[START AVAILABLE DATA]

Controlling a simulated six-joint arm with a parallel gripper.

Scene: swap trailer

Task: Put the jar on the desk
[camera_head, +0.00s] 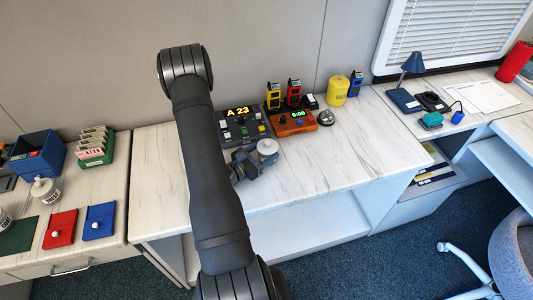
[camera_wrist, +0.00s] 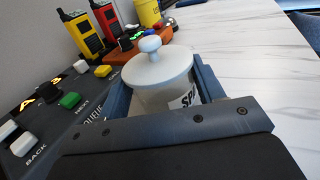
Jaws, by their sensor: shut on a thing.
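A white jar (camera_wrist: 158,72) with a knobbed lid and a label starting "SP" sits upright between the blue-grey fingers of my gripper (camera_wrist: 165,98) in the wrist view. My gripper is shut on the jar. In the head view, the jar (camera_head: 268,146) is at the end of my gripper (camera_head: 258,157), over the white marbled desk (camera_head: 355,145). It is just in front of the dark button console (camera_head: 238,130). I cannot tell whether the jar's base touches the desk; the fingers hide it.
An orange timer box (camera_head: 291,123), silver bell (camera_head: 326,118), several radios and a yellow canister (camera_head: 338,91) stand behind. The desk right of my gripper is clear.

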[END AVAILABLE DATA]

### [PROBLEM TO WORK ON]
The lines to be extracted begin at the line containing "Scene: swap trailer" and continue through the final line of the material above, both ends included. Reproduce them exactly, without the pictures.

### [RESULT]
Scene: swap trailer

Task: Put the jar on the desk
[camera_head, +0.00s] 
[camera_wrist, +0.00s] 
Jaws, by their sensor: shut on a thing.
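A white jar (camera_wrist: 158,72) with a knobbed lid and a label starting "SP" sits upright between the blue-grey fingers of my gripper (camera_wrist: 165,98) in the wrist view. My gripper is shut on the jar. In the head view, the jar (camera_head: 268,146) is at the end of my gripper (camera_head: 258,157), over the white marbled desk (camera_head: 355,145). It is just in front of the dark button console (camera_head: 238,130). I cannot tell whether the jar's base touches the desk; the fingers hide it.
An orange timer box (camera_head: 291,123), silver bell (camera_head: 326,118), several radios and a yellow canister (camera_head: 338,91) stand behind. The desk right of my gripper is clear.

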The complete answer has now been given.